▶ _What the task asks_
Copy out, from the entries below, each line holding the string "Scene".

▶ _Supplied records_

┏━━

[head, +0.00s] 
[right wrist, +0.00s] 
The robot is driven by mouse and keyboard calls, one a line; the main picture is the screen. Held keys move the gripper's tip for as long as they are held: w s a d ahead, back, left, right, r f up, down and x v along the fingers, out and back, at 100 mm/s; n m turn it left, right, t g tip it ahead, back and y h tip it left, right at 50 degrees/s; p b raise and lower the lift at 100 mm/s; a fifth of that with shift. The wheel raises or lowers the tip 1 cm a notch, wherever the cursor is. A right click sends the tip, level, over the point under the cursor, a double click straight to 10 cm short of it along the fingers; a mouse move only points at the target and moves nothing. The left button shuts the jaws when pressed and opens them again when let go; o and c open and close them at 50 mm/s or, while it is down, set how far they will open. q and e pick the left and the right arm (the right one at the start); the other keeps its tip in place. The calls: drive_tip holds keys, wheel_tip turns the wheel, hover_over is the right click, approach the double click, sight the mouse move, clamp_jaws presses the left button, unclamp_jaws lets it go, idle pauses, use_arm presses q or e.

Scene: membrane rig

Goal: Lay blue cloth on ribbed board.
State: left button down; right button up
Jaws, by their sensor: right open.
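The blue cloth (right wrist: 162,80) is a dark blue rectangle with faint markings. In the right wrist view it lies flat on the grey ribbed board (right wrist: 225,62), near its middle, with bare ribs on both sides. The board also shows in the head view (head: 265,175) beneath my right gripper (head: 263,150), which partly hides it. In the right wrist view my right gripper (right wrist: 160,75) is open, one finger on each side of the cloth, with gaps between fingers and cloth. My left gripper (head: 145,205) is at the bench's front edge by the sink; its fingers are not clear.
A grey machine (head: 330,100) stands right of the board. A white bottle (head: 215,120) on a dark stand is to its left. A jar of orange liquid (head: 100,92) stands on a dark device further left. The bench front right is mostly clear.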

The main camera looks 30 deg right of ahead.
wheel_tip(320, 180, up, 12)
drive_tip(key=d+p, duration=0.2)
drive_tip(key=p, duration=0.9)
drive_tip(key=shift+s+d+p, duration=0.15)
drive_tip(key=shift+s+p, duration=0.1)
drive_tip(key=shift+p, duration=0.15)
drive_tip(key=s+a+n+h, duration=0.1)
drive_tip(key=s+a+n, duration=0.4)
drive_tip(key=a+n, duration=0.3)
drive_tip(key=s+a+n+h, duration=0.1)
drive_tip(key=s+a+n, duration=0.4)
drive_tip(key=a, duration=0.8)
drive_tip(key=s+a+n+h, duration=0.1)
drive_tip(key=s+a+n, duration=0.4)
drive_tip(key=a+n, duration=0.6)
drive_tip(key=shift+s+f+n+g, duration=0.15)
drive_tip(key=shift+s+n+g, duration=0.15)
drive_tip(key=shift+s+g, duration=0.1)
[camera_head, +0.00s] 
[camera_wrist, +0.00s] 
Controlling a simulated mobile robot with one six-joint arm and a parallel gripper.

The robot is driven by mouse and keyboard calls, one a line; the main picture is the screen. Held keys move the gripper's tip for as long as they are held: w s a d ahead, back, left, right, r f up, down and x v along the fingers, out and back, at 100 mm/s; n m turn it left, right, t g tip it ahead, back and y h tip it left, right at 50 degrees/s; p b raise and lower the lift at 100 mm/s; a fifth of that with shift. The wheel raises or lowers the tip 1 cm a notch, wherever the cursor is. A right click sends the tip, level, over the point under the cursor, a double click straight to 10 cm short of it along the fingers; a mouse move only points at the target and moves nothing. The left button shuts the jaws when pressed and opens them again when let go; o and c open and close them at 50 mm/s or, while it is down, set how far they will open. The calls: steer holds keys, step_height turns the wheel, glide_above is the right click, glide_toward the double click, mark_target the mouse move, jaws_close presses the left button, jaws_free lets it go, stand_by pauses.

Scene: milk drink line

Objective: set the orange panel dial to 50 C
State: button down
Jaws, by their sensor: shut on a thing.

┗━━

▶ _Problem solution_
Scene: membrane rig
Scene: milk drink line

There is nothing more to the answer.